Featuring Associate Professor, Dr. Deniz Gurkan

Deniz Gurkan

There is a natural doubt in defining one's role due to environmental factors, or history, which is life as unfair as it is. However, I believe that there is something in everybody's inner self that we cannot help but to do, be, or pursue. Just listen to that interest, passion, and turn it into a goal. Excel in what you do; otherwise, there is no fun in doing it! — Professor Deniz Gurkan

In celebration of National Women's History Month, the University of Houston College of Technology is recognizing women who are "game-changers." The world of technology is dynamic, with challenging career opportunities for women where they can leverage their expertise and innovation in science, technology, engineering, and math (STEM) and the social sciences.

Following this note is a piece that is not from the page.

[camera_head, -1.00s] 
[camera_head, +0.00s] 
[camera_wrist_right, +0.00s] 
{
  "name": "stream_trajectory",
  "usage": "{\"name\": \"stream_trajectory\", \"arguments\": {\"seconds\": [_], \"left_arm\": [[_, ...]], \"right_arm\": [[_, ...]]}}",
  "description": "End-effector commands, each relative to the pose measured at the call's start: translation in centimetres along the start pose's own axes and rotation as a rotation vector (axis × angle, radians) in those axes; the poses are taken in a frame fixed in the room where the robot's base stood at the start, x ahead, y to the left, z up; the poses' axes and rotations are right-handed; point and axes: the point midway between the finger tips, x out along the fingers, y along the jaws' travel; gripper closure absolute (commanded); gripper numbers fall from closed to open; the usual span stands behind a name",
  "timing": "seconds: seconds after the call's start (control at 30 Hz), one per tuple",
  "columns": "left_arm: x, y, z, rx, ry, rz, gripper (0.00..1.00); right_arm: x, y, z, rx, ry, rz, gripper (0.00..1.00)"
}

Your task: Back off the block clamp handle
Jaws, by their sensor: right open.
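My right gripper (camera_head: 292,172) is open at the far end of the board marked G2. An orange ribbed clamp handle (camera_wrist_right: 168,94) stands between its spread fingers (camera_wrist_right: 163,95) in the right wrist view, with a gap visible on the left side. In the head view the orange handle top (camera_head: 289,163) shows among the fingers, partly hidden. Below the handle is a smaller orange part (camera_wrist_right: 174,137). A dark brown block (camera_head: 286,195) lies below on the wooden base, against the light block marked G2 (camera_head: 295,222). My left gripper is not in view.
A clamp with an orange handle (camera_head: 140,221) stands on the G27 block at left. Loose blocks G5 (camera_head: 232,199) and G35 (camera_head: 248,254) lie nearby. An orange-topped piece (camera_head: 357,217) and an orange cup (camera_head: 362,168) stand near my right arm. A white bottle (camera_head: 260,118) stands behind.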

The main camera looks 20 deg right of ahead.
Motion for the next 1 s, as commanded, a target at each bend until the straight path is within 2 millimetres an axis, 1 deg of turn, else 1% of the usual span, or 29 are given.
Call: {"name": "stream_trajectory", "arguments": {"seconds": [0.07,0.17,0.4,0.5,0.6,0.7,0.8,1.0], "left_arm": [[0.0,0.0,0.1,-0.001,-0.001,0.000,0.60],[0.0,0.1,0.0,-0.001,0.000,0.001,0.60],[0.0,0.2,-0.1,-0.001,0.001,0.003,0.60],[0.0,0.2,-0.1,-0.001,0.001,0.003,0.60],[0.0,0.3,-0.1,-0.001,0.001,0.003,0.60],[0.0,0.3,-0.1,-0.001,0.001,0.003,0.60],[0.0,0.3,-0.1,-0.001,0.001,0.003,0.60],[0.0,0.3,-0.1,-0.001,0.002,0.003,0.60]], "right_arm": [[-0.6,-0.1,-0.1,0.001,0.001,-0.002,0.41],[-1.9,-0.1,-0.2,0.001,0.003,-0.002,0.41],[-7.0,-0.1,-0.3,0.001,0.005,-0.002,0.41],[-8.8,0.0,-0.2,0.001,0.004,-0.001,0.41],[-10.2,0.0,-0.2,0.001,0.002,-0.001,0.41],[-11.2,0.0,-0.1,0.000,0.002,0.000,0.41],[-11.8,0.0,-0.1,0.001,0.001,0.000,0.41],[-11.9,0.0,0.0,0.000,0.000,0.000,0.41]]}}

This feature is the first of a series that highlights leading women in the College of Technology, whose contributions and experiences are empowering our students, blazing new trails, and making history and advancing our world.

Dr. Deniz Gurkan is an associate professor in the computer engineering technology program and teaches the senior-level computer networking course along with network programming, network security, and network management graduate level courses. Additionally, Gurkan coordinates the engineering technology Master of Science network communications focus area degree requirements for College of Technology graduate students.

Supported by research awards through the National Science Foundation, Department of Energy, and various industry partners, she has formed collaborations with graduate students in the Master of Science thesis track and PhD students in the Computer Science program at the University of Houston.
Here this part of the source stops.